Robot episode records:
--------------------------------

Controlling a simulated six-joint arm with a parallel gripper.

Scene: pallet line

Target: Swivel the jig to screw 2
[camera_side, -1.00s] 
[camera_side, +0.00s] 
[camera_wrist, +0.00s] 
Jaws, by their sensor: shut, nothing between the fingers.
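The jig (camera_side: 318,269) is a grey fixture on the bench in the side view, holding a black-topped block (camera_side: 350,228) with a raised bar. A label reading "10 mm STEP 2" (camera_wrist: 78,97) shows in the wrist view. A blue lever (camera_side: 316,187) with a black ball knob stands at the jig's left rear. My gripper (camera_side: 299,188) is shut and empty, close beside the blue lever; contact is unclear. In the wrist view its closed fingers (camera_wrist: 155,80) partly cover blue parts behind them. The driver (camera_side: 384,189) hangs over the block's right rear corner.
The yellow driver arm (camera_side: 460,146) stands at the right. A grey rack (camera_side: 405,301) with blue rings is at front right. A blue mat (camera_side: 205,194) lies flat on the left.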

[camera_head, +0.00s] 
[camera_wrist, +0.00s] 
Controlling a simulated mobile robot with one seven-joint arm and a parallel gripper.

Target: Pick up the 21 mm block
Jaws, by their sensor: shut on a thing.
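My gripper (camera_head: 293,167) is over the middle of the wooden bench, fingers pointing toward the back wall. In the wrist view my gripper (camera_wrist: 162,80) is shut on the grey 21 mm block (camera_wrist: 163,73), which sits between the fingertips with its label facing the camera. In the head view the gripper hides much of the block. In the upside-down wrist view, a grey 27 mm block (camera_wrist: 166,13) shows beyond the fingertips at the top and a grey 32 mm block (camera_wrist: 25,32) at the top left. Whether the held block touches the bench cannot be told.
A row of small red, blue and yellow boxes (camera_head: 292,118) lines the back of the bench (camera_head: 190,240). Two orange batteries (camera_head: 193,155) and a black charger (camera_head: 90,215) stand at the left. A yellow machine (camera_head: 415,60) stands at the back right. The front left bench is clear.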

--------------------------------

• [WHAT IS ASKED] Select every line where the word "joint" occurs.

• [RESPONSE TO THIS EXERCISE]
Controlling a simulated six-joint arm with a parallel gripper.
Controlling a simulated mobile robot with one seven-joint arm and a parallel gripper.

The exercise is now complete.